The Biden-Harris President’s Management Agenda Vision (PMA) lays the foundation for an effective, equitable, and accountable government that delivers results for all Americans through three priority areas. Periodically we share stories that highlight real-world examples of one of the three PMA priorities. As a continuation of October’s CX story, learn how USAGov is reaching the public in new ways with beta.USA.gov and beta.USA.gov/es.
USA.gov and USAGov en Español improve access to government resources and services spread across multiple agencies.
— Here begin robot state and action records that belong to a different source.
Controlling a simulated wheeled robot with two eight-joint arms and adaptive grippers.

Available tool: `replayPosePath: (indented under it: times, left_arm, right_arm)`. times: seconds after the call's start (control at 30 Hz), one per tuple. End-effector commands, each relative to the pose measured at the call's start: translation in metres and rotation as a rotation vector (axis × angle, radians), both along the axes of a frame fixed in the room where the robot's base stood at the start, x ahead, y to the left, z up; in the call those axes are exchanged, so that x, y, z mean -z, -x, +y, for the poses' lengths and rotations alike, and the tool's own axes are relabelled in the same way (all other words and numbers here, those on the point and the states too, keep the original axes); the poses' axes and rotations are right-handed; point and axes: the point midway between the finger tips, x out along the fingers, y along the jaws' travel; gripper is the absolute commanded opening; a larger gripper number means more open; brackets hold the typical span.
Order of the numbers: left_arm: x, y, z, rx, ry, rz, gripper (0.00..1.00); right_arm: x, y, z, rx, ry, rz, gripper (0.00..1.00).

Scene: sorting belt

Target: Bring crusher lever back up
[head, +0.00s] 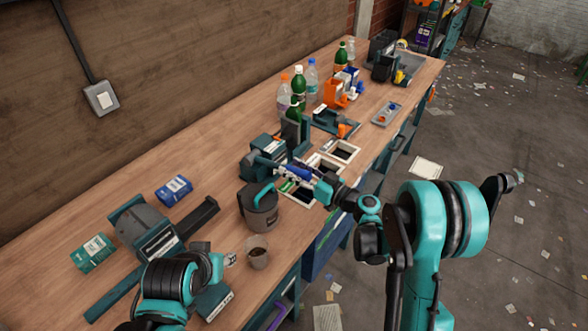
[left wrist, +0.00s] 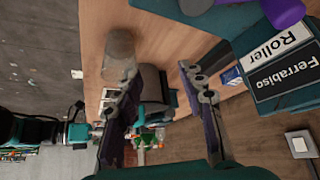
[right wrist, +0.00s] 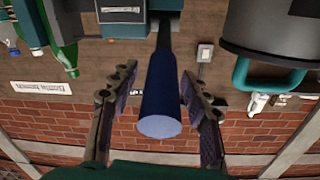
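The crusher (head: 262,157) is a teal and dark machine on the bench. Its lever has a blue handle (head: 298,171), which lies low and roughly level. In the right wrist view, the blue handle (right wrist: 160,105) fills the space between the fingers of my right gripper (right wrist: 158,85), with its round end towards the camera. The fingers stand on both sides of it with small gaps and do not grip it. My left gripper (left wrist: 155,80) is open and empty over the near part of the bench.
A grey jug (head: 259,208) with a teal handle and a clear cup (head: 257,255) stand near the crusher. White-rimmed bins (head: 345,150) are set into the bench edge. Bottles (head: 299,90) stand behind. A machine labelled Roller (left wrist: 290,40) is close to my left gripper.

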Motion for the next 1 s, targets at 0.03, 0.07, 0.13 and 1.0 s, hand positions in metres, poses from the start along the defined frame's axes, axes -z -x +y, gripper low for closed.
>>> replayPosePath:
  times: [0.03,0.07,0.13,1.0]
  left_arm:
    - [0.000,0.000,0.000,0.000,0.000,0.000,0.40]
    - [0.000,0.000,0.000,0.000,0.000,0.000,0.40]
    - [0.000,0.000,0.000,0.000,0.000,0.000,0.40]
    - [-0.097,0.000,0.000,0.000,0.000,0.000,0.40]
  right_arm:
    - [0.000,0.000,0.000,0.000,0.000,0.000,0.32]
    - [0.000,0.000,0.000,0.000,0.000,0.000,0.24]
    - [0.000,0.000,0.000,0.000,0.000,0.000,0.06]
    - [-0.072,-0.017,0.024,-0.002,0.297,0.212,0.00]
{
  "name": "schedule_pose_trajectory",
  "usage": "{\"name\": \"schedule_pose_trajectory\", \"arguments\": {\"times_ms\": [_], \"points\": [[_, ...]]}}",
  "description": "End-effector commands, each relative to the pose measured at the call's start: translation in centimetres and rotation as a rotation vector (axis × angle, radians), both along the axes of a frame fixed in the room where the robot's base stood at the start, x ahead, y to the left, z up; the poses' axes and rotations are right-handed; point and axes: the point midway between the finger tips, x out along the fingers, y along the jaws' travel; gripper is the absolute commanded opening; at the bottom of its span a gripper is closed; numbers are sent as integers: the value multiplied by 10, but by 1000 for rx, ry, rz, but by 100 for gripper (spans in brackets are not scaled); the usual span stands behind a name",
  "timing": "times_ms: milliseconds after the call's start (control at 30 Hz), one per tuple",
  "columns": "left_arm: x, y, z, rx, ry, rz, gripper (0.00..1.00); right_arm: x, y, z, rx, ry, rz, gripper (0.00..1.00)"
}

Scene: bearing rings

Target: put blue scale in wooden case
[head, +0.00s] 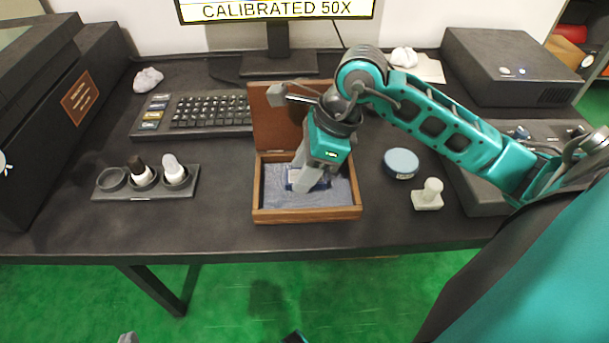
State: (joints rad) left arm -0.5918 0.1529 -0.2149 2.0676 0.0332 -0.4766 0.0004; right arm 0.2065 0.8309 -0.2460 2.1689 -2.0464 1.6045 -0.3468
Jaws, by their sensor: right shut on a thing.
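The wooden case (307,215) stands open on the desk, with its lid (274,130) raised at the back and a grey-blue lining inside. My right gripper (304,181) reaches down into the case from above and is shut on the blue scale (292,180). Only a small blue part with pale marks shows beside the fingers; the rest is hidden. I cannot tell whether the scale touches the lining. A grey tip, probably of my left gripper (128,338), just shows at the bottom edge, away from the desk; its opening cannot be judged.
A round blue-grey tin (401,163) and a pale stamp-like piece (428,194) stand right of the case. A dark holder (146,182) with small bottles is at left. A keyboard (205,113) lies behind it. The desk between holder and case is clear.

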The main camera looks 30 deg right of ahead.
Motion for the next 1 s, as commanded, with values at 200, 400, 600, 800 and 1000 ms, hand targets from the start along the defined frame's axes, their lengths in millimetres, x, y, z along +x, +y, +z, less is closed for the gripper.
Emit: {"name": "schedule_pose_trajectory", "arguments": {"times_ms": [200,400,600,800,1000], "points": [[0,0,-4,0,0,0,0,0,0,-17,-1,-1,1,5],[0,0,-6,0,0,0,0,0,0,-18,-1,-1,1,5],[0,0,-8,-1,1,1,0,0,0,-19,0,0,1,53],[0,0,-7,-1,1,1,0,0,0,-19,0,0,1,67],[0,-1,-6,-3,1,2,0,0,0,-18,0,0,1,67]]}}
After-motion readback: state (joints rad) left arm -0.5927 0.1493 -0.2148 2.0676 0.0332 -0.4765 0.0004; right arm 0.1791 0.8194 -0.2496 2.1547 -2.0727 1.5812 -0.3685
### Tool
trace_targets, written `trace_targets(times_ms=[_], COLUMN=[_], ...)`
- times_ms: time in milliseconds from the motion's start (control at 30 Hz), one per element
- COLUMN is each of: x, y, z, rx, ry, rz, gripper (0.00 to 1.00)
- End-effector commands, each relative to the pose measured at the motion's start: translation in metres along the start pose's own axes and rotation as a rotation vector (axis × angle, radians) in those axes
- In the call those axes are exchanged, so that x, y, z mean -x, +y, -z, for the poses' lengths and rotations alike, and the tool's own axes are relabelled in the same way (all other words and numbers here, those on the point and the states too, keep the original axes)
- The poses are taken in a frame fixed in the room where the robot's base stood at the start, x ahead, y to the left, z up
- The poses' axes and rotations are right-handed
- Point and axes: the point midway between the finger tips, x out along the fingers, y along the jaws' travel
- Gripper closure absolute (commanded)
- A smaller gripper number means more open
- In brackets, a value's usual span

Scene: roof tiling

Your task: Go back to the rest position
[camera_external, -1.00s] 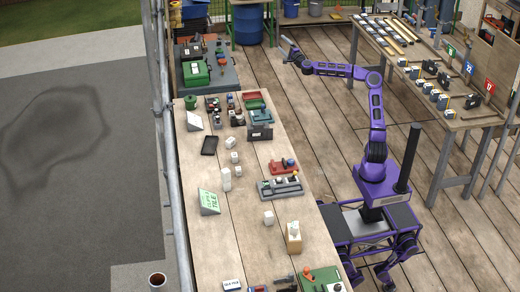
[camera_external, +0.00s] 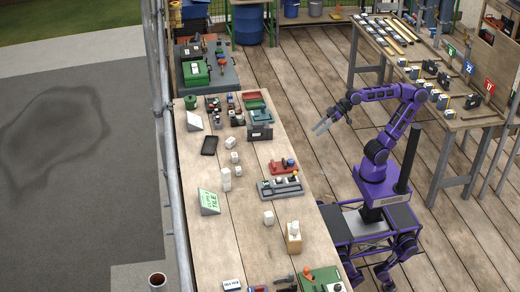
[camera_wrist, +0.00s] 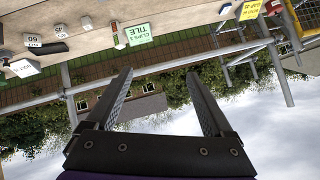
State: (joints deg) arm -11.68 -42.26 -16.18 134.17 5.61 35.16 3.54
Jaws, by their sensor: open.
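My gripper (camera_external: 327,119) is open and empty in the external view. It hangs in the air to the right of the long wooden workbench (camera_external: 240,225), with its fingers pointing down and to the left. My purple arm is folded with its elbow raised above my base. In the wrist view my gripper (camera_wrist: 155,100) shows two dark fingers spread apart with nothing between them. Trees, sky and the scaffold rails lie behind the fingers there, and the workbench edge appears upside down at the top.
A second bench (camera_external: 470,113) with tools stands at the right.

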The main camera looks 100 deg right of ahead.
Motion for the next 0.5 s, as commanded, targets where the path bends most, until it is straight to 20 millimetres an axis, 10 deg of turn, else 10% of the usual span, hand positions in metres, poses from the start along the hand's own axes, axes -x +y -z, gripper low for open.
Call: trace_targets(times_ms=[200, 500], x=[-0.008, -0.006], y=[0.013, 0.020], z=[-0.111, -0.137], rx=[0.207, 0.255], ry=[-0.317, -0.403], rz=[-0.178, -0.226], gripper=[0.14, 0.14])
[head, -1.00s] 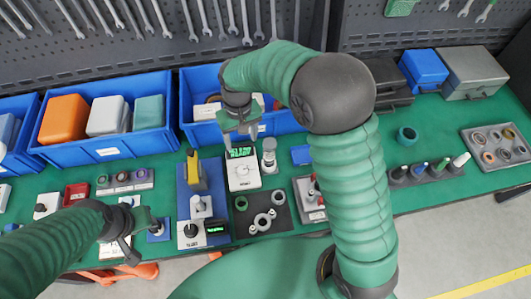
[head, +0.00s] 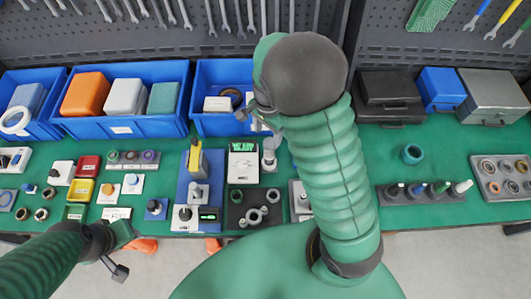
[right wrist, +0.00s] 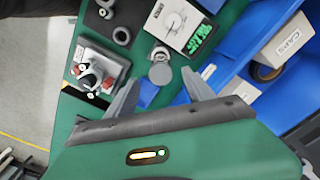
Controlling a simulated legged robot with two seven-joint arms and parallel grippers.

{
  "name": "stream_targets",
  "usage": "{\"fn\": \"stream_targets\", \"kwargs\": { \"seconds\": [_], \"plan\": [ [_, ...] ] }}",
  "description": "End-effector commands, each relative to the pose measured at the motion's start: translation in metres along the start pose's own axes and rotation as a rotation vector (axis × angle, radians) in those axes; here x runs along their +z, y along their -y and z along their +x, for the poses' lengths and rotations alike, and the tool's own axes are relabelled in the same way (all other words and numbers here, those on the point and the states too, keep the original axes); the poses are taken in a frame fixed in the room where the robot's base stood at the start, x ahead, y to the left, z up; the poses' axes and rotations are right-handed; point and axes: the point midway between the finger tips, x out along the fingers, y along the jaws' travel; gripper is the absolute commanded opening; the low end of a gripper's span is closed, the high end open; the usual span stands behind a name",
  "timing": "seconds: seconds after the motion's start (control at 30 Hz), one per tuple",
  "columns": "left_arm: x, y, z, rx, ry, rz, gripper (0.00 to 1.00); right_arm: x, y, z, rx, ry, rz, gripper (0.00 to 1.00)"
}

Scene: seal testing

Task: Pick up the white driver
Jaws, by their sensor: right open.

Between USAGov’s role as a High Impact Service Provider and the December 2021 Executive Order on Transforming Federal Customer Experience and Service Delivery to Rebuild Trust in Government, the team is working to make government information and services more accessible and user-driven.
A New Front Door to Government Services
On October 31, 2022, USAGov launched beta versions of USA.gov and USAGov en Español: beta.USA.gov and beta.USA.gov en Español. A beta version is one that is made available for testing before its general release. Just as with private sector websites, USAGov’s beta testing lets users try out new concepts, test new features, and provide feedback before the official release. USAGov will use this data to refine the two sites before they’re officially launched.
Beta testing is allowing USAGov to:
- Offer new and better ways to present content and access to services
- Redefine concept scope to focus on the public’s needs
- Make content easier to find, so visitors can easily get to the information they need
- Understand the guiding approaches to beta.usa.gov and beta.usa.gov/es, and how the websites help position USAGov as the public’s front door
To meet these goals, USAGov is:
Focusing on human-centered design: Public needs are at the core of how the team is developing the beta sites. Principles include using mobile-first and/or Spanish-first design and addressing one user need per content page. Public needs and interests change over time, so the team will iterate on the websites using feedback surveys, analytics trends, user testing, and other data.
An example of this work is building content around life experiences, which includes the content people need when facing life changes like financial hardship, parenthood, or retirement.
Using technology that works for people and the USAGov team: When building the new content management system, the team used the U.S. Web Design System (USWDS). The USWDS is a toolkit of principles, guidance, and code that makes it easier to build accessible, mobile-friendly government websites. This includes the 21st Century Integrated Digital Experience Act and other executive guidance to make everyone’s digital experience better.
Using the USWDS allows USAGov content designers and editors to add structure and components directly, alleviating the pressure on technical developers. This method allows the team to easily include clearer visual cues to accomplish tasks, easy ways to scan content, and make the mobile experience better.
Building capabilities and work with other federal agencies: The beta versions allow the team to test changes and new concepts, such as interactive tools, different content structure, and in the future other functionalities like end-to-end service completion, in ways that USA.gov and USAGov en Español never have before. For example, the team is piloting interactive tools that allow visitors to find their elected officials and determine where to report various scams. Further, the sites’ infrastructure lends itself to actionable conversations with partner agencies to explore opportunities for service delivery.
The next steps start with understanding how the new websites work for the public. This includes survey analysis and testing exercises with people, especially those from underserved communities, around the country. User feedback and interactions make it possible to iterate and make necessary improvements before they replace USA.gov and USAGov en Español.